6.6 Implementation of Discontinuous Functions

6.6.1 Comparison of two variables (comparator)
6.6.2 Generating the function y = sign x
6.6.3 Generating the function y = |x|

6.1 Basic Operations with Summing Amplifiers

6.1.1 Multiplication by a Constant

Consider computing amplifier A3 as an example: it forms an output variable y according to the equation:

y = −(x1 + x2 + 2x3) (1.1)

If only one summing input is used (see Figure 1.1, circuit a), equation (1.1) reduces to:

y = −x

The amplifier then operates as a simple inverter.

Figure 1.1

If the input variable is connected to two summing inputs (circuit b), the output variable becomes:

y = −3x

The amplifier now acts as a multiplier, multiplying the input variable by a factor of 3.

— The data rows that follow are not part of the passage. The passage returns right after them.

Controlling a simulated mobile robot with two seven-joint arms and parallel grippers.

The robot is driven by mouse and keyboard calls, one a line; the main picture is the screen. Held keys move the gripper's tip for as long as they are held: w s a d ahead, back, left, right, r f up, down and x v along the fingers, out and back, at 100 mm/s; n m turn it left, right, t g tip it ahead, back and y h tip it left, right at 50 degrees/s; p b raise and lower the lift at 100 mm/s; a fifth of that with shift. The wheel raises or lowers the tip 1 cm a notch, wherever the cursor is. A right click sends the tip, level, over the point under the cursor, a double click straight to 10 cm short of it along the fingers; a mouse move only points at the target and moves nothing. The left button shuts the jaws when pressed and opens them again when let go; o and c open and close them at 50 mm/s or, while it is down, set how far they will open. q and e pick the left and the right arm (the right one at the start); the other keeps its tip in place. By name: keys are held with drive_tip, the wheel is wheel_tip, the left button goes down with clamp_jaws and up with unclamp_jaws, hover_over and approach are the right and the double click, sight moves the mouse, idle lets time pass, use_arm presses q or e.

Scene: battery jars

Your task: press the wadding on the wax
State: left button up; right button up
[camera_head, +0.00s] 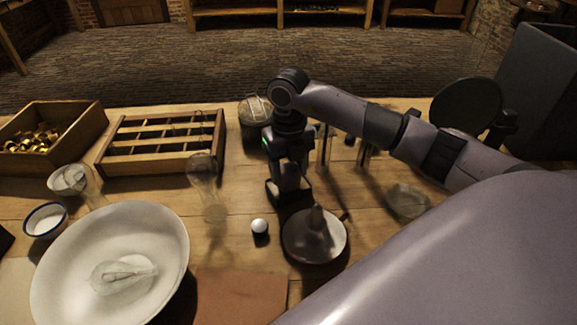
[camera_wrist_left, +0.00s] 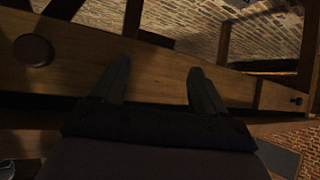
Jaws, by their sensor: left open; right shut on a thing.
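My right gripper (camera_head: 288,192) points down over the middle of the table, between a tall clear glass vessel (camera_head: 204,172) and a round grey metal piece with a stem (camera_head: 327,239). It is shut on something dark that I cannot make out behind its fingers. A small white ball-like thing in a dark holder (camera_head: 259,227) lies just left of the metal piece. I cannot tell for sure which thing is the wadding or where the wax is. My left gripper (camera_wrist_left: 160,88) is open and empty in the left wrist view, facing wooden furniture and a brick wall.
A wide white bowl (camera_head: 60,285) holds a clear glass piece (camera_head: 124,274) at the front left. A slatted wooden rack (camera_head: 190,160), a box of brass pieces (camera_head: 80,125) and a small blue-rimmed bowl (camera_head: 62,217) stand on the left. A glass jar (camera_head: 253,112) stands behind the right gripper.

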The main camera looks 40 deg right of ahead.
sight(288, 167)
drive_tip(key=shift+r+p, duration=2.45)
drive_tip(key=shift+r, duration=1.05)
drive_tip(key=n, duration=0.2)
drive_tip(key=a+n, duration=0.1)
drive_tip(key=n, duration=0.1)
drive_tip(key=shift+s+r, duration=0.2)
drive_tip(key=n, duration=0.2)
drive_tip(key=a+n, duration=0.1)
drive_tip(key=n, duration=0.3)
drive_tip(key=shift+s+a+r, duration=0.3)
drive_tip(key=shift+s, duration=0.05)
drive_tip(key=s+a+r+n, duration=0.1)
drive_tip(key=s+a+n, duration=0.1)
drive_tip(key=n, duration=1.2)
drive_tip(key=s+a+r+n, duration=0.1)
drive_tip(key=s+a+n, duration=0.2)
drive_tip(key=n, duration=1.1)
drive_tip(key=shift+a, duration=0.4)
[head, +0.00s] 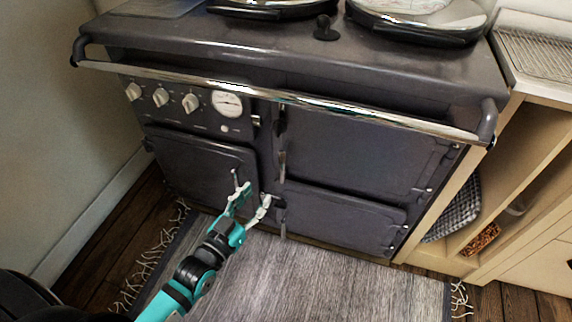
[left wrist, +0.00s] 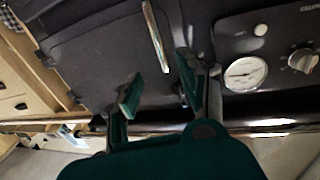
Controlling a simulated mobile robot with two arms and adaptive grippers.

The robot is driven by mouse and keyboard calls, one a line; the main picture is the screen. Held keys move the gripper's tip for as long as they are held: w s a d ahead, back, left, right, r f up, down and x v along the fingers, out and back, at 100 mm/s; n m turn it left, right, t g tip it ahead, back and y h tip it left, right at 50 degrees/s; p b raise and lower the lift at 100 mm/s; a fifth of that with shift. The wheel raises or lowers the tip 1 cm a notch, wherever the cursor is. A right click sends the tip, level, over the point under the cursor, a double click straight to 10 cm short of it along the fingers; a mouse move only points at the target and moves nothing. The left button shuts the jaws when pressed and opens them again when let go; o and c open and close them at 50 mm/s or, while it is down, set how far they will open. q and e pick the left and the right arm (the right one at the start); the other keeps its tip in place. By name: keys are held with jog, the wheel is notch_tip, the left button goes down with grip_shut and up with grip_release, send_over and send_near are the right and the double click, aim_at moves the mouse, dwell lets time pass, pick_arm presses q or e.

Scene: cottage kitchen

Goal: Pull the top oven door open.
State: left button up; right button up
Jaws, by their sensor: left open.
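The range cooker's top oven door (head: 360,155) is a dark panel at the upper right of the cooker front, and it looks shut. Its upright metal handle (head: 282,135) runs along the door's left edge. In the left wrist view the door (left wrist: 95,52) fills the upper left, and the handle (left wrist: 156,38) shows beyond the fingers, apart from them. My left gripper (head: 253,193) is open and empty. In the head view it appears lower and left of the handle, in front of the cooker. It also shows in the left wrist view (left wrist: 157,84). My right gripper is not in view.
A chrome rail (head: 275,97) runs across the cooker front above the doors. Control knobs (head: 160,97) and a round gauge (head: 228,105) sit left of the handle. A lower right door (head: 340,218) and a left door (head: 200,165) look shut. A grey rug (head: 320,285) covers the floor in front.

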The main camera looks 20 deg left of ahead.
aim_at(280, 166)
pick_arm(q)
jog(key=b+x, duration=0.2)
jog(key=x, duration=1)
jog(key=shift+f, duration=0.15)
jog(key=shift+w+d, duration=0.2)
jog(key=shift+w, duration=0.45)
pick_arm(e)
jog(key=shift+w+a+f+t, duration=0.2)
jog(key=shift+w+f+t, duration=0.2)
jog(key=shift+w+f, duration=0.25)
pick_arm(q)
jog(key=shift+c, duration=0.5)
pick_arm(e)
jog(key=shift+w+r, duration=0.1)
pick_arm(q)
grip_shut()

If the output variable y is fed back to one input (circuit c), the computing amplifier has the same function as a coefficient potentiometer: since

y = −(x + y)

it follows that:

y = −0.5·x

For circuit d), from equation (1.1): y = −(2·x + x + 0.2·y), thus: y = −2.5·x

6.1.2 Sum of Three Variables

y = x1 − 2·x2 + 0.5·x3 + 1

The computing circuit in Figure 1.2 delivers at the output of summer A3:

y1 = −(x1 − 2·x2 + 1)

At the output of summer A1:

y2 = −0.5·x3

Summer A2 combines y1 and y2 into the final result:

y = x1 − 2·x2 + 0.5·x3 + 1

Figure 1.2

Numerical example 1: For x1 = 0.4, x2 = 0.2, x3 = −1.0, the solution is: y = +0.5

Numerical example 2: For x1 = −0.7, x2 = 0.8, x3 = 0.6, the calculated solution would be y = −1.0. Although this result lies within the permissible computing range −1.0 ≤ y ≤ +1.0, the computing circuit nevertheless delivers an incorrect result, because summer A3 is overdriven: y1 = −(−0.7 − 1.6 + 1) = 1.3.

6.1.3 Solution of a Linear System of Equations with Two Unknowns

x1 + 0.5·x2 − 0.3 = 0 0.2·x1 + x2 + 0.3 = 0

For variable separation, the equations are rearranged:

x1 = −(0.5·x2 − 0.3) x2 = −(0.2·x1 + 0.3)

The computing circuit in Figure 1.3 directly implements these two equations. The solutions are: x1 = +0.5, x2 = −0.4. Figure 1.3

6.2 Basic Operations with Integrators

6.2.1 Integration of a Constant Input Quantity

The integrators of the analog computer deliver an output variable y according to:

y = −(1/T) · ∫₀ᵗ (x1 + x2) dt − IC (2.1)

The integration time constant T is 1 second.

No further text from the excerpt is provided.